Nufam has previously called for a new board of directors to ensure it is helmed by accountable and credible figures.
Khazanah has been accused of micromanaging the carrier and overriding the administrative decisions of its board. Malaysian media have speculated in the past that such interference prompted the early departures of two successive foreign chief executives within three years, allegations the state investment arm has consistently denied.
Izham Ismail, a former MAS pilot, became the flag carrier’s chief executive officer in 2017. In an interview with the New Straits Times last October, he noted that MAS has shown progress by recording a double-digit compound annual growth rate of 21% for the past three years, but said that a profitability turnaround would still take time.
To be sure, MAS isn’t the only regional carrier struggling to break even. Despite an Asia-Pacific aviation boom, a study by the Sydney-based Center for Aviation (CAPA) found that only six of the 20 publicly traded Southeast Asian airlines were profitable in the last reported quarter due to falling fares, as budget airlines move to expand their market positions in the region.
Nineteen airlines posted profit declines from the same July to September period a year before, according to the study’s author, CAPA chief analyst Brendan Sobie, who links falling profits with the aggressive fleet expansion of low-cost airlines and falling fares in a heated competition with established full-service carriers.

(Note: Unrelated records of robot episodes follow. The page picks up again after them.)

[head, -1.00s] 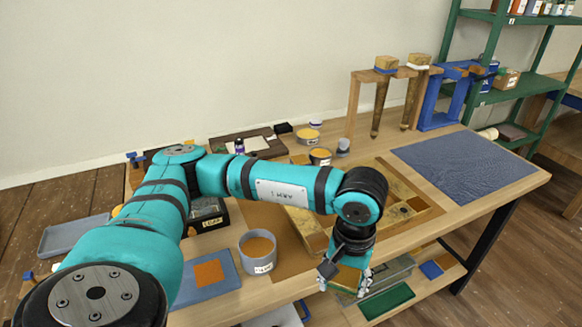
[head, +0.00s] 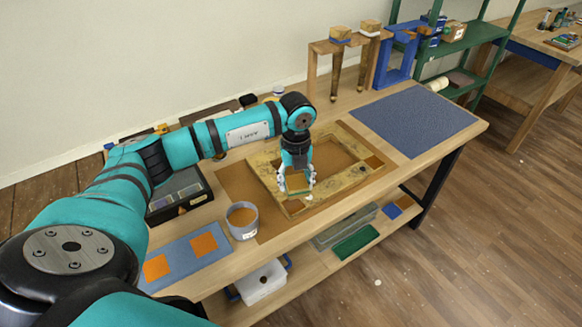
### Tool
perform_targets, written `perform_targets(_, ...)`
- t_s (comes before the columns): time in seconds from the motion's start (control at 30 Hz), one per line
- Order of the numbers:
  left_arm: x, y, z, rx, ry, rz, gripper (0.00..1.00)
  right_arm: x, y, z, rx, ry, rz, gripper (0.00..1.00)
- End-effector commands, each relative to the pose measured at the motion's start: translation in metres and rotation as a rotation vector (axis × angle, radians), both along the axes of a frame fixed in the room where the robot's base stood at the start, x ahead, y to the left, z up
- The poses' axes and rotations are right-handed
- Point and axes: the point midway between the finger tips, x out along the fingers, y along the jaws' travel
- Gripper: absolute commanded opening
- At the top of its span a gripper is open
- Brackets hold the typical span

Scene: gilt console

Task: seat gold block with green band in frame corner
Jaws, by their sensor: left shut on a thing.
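The gilt frame (head: 348,179) lies flat on the brown mat on the workbench, with an open middle. My left gripper (head: 297,188) comes down over the frame's near left part, close to its near corner. It is shut on the gold block (head: 297,181), which shows only partly between the fingers. The green band is too small to make out clearly. I cannot tell whether the block touches the frame. My right gripper is out of view.
A grey tub (head: 242,221) with orange contents stands left of the frame. A blue mat (head: 188,257) with orange squares lies nearer left. A dark blue mat (head: 413,117) lies at right. A wooden stand (head: 313,72) with gilt legs is at the back.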

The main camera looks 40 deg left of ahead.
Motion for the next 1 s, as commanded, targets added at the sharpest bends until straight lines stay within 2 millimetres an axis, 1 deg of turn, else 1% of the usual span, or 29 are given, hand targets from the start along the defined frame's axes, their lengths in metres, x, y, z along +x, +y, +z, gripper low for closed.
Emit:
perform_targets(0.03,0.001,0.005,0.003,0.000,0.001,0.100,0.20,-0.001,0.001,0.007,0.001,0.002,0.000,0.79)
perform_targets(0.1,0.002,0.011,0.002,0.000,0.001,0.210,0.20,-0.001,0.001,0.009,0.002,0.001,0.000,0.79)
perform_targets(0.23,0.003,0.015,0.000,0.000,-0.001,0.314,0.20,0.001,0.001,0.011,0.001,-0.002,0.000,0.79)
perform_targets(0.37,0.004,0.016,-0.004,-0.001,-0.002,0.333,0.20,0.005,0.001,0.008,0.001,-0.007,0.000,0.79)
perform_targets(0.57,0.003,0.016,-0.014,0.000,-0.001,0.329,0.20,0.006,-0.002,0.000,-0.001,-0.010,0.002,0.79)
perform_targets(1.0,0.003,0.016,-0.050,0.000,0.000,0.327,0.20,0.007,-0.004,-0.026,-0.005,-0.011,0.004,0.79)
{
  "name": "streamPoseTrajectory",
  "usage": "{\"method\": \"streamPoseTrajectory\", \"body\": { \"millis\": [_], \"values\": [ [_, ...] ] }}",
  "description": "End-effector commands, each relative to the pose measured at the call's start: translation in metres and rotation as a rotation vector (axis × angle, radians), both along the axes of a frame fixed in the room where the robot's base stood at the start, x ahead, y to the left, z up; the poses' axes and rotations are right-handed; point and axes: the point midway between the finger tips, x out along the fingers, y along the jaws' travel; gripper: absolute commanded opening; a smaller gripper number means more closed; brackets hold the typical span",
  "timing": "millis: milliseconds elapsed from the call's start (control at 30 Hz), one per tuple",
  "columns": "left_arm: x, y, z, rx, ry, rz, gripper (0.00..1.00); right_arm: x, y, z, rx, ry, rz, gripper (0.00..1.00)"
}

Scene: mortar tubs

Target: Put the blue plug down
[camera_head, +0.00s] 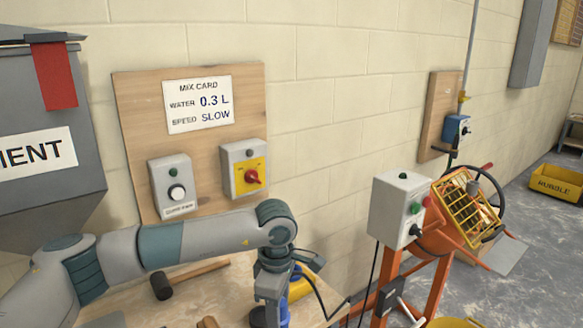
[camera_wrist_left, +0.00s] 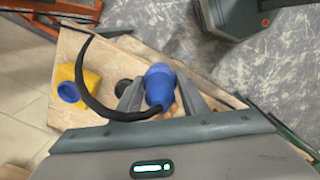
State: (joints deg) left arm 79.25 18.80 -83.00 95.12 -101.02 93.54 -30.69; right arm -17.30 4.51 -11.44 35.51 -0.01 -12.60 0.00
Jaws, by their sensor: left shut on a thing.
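The blue plug (camera_wrist_left: 158,85) sits between the two fingers of my left gripper (camera_wrist_left: 160,95) in the left wrist view, and the gripper is shut on it. A black cable curves from the plug to the left. In the head view my left gripper (camera_head: 271,308) hangs down over the wooden bench (camera_head: 225,290), with blue showing at its fingers. I cannot tell whether the plug touches the bench. A yellow part with a blue round socket (camera_wrist_left: 72,90) lies on the bench beside the plug. My right gripper is not in view.
A mallet (camera_head: 163,286) lies on the bench left of my gripper. A wooden board (camera_head: 195,130) with switches and a mix card is on the wall behind. An orange mixer (camera_head: 450,225) with a grey control box (camera_head: 398,205) stands at right.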

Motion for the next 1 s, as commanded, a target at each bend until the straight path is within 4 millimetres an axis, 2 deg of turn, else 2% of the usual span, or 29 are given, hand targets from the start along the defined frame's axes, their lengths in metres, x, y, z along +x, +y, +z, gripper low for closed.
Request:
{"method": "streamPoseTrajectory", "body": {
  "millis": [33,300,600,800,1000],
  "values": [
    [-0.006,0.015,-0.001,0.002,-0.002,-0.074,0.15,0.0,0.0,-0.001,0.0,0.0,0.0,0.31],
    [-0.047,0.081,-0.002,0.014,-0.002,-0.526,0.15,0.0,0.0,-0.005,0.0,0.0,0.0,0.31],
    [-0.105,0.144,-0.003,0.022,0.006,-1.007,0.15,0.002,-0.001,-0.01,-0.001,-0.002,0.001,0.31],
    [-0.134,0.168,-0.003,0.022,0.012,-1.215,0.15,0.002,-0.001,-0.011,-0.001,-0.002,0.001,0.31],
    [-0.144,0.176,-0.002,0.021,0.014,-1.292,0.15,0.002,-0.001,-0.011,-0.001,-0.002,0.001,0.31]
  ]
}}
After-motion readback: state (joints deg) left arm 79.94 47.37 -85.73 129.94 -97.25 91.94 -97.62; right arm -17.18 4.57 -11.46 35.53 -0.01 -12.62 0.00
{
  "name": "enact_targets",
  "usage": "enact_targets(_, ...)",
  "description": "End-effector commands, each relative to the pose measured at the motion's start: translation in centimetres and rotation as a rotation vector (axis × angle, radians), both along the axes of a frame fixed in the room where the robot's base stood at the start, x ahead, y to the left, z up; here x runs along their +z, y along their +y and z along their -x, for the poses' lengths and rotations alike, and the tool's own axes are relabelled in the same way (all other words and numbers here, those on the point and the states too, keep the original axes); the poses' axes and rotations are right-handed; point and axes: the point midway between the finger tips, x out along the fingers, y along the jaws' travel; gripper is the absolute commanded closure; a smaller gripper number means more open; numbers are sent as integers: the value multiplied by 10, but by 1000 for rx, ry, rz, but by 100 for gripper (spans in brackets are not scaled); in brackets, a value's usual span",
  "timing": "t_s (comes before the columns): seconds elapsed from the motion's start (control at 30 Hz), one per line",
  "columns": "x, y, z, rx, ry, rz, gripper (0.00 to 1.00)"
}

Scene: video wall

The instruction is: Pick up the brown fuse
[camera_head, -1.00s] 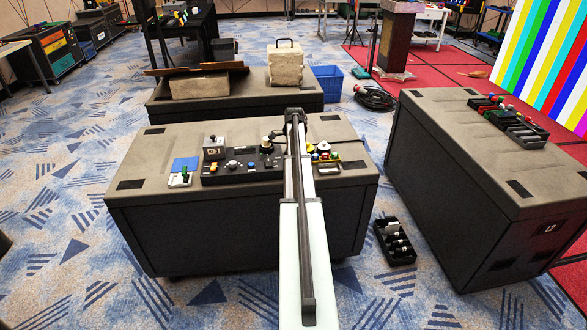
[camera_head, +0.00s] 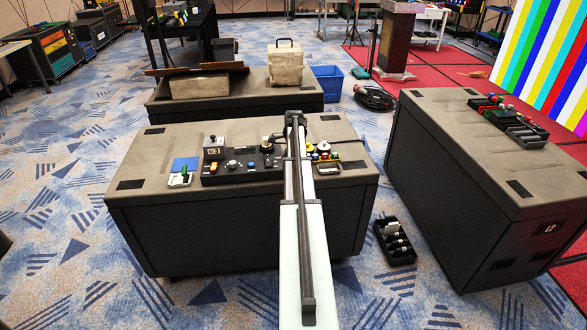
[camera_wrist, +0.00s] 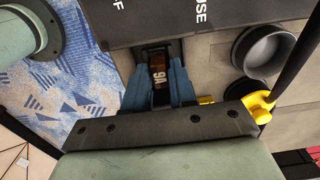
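The brown fuse (camera_wrist: 158,66), with pale "9A"-like marking, shows in the wrist view in a dark slot of a grey panel. My gripper (camera_wrist: 159,80) has its two blue fingers down on either side of the fuse, very close to it. I cannot tell whether they touch it or leave a small gap. In the head view my arm reaches over the near case, and its end hides the gripper tips and the fuse.
In the wrist view a grey round cup (camera_wrist: 268,52) and a yellow part (camera_wrist: 258,105) stand right of the fingers. A second case (camera_head: 440,130) is at right.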

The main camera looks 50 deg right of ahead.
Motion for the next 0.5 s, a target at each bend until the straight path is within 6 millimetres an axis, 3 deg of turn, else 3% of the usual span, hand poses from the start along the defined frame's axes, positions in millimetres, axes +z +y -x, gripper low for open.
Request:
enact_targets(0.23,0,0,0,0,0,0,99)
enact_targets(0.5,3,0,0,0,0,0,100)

MAS has yet to file its financial statements for 2018, but blamed its poor financial performance on crew shortages, intense competition, an oversupply of capacity and volatility in fuel prices and foreign exchange rates.
Sobie told Asia Times that MAS will find it difficult to turn to profitability in the near term given prevailing market conditions. The flag carrier’s “original [profitability] targets were overly ambitious and not realistic,” he said.
“Market conditions have indeed become very difficult including intensifying competition. The restructuring was deeper than prior restructuring attempts but didn’t go deep enough. Political intervention continues to be an issue.”